> _SOURCE MATERIAL_:
▽

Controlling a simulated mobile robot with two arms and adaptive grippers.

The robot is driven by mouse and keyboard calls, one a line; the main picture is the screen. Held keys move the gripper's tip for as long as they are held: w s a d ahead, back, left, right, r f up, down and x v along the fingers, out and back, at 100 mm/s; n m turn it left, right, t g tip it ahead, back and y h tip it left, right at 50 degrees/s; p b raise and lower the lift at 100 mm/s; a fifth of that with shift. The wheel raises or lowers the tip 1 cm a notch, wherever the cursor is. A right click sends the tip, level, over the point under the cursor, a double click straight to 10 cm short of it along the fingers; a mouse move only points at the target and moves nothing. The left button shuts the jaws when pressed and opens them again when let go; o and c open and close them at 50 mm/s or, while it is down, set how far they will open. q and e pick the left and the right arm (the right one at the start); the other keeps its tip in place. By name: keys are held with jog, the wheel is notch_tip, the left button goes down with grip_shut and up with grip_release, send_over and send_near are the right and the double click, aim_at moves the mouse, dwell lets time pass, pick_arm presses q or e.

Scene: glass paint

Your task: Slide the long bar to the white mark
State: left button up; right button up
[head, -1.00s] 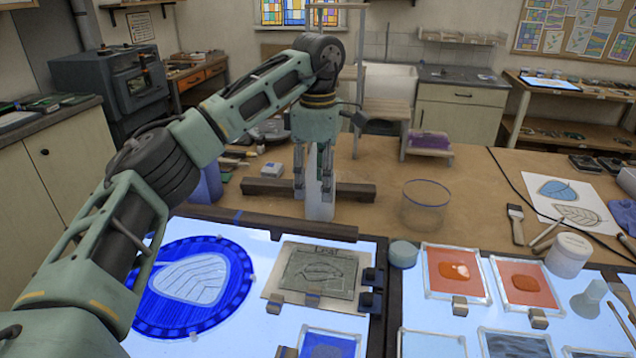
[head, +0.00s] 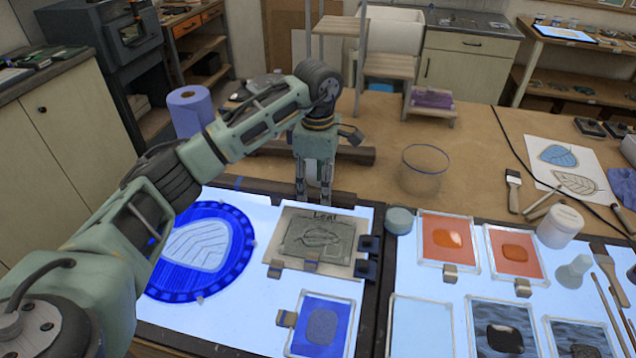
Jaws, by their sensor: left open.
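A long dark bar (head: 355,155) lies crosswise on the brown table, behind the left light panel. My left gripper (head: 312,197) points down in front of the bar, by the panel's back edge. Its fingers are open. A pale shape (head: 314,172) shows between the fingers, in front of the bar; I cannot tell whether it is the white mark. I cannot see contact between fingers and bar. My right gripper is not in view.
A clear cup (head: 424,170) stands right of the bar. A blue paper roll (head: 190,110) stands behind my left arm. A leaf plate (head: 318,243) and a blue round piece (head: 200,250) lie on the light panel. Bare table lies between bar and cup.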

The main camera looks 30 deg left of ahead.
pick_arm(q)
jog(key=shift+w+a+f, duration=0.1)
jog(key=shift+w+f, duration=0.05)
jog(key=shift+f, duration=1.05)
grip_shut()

△
▽

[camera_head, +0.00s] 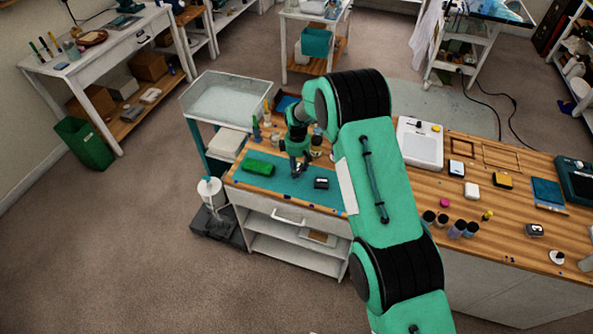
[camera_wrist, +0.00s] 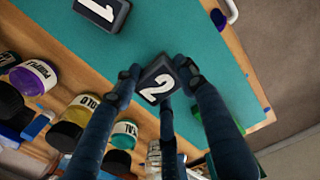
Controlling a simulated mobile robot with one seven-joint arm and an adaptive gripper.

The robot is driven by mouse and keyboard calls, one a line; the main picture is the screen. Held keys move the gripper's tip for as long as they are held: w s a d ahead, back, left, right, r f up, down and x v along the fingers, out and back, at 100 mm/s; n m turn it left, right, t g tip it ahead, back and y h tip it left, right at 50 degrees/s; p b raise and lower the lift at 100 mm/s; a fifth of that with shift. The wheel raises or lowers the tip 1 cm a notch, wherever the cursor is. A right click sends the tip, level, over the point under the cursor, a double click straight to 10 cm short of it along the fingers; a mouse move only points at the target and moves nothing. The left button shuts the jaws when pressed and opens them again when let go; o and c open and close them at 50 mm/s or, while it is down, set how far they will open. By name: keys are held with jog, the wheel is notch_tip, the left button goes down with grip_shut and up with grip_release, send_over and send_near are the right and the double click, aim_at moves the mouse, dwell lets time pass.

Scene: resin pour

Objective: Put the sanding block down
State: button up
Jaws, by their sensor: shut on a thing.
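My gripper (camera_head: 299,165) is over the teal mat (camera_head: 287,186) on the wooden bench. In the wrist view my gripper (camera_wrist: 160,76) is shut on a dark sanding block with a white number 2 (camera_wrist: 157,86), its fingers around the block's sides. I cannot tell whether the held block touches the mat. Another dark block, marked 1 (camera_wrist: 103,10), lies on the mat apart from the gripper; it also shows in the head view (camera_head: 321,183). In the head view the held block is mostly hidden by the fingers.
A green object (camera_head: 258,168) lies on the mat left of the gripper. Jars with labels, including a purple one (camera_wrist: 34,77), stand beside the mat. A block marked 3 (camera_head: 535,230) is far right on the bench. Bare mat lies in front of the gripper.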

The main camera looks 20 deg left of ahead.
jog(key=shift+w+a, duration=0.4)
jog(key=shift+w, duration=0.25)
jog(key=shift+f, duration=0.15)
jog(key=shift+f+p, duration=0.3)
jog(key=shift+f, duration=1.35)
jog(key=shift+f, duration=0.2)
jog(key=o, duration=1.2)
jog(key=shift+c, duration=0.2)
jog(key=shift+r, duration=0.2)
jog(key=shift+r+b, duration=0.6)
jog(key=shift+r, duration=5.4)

△

> _WHAT IS REQUIRED_: Looking at the data above, return every line from the one with "Controlling a simulated mobile robot with two" down to the one with "Scene: glass paint", exactly and inclusively.

> _EXERCISE RESPONSE_:
Controlling a simulated mobile robot with two arms and adaptive grippers.

The robot is driven by mouse and keyboard calls, one a line; the main picture is the screen. Held keys move the gripper's tip for as long as they are held: w s a d ahead, back, left, right, r f up, down and x v along the fingers, out and back, at 100 mm/s; n m turn it left, right, t g tip it ahead, back and y h tip it left, right at 50 degrees/s; p b raise and lower the lift at 100 mm/s; a fifth of that with shift. The wheel raises or lowers the tip 1 cm a notch, wherever the cursor is. A right click sends the tip, level, over the point under the cursor, a double click straight to 10 cm short of it along the fingers; a mouse move only points at the target and moves nothing. The left button shuts the jaws when pressed and opens them again when let go; o and c open and close them at 50 mm/s or, while it is down, set how far they will open. q and e pick the left and the right arm (the right one at the start); the other keeps its tip in place. By name: keys are held with jog, the wheel is notch_tip, the left button goes down with grip_shut and up with grip_release, send_over and send_near are the right and the double click, aim_at moves the mouse, dwell lets time pass, pick_arm presses q or e.

Scene: glass paint

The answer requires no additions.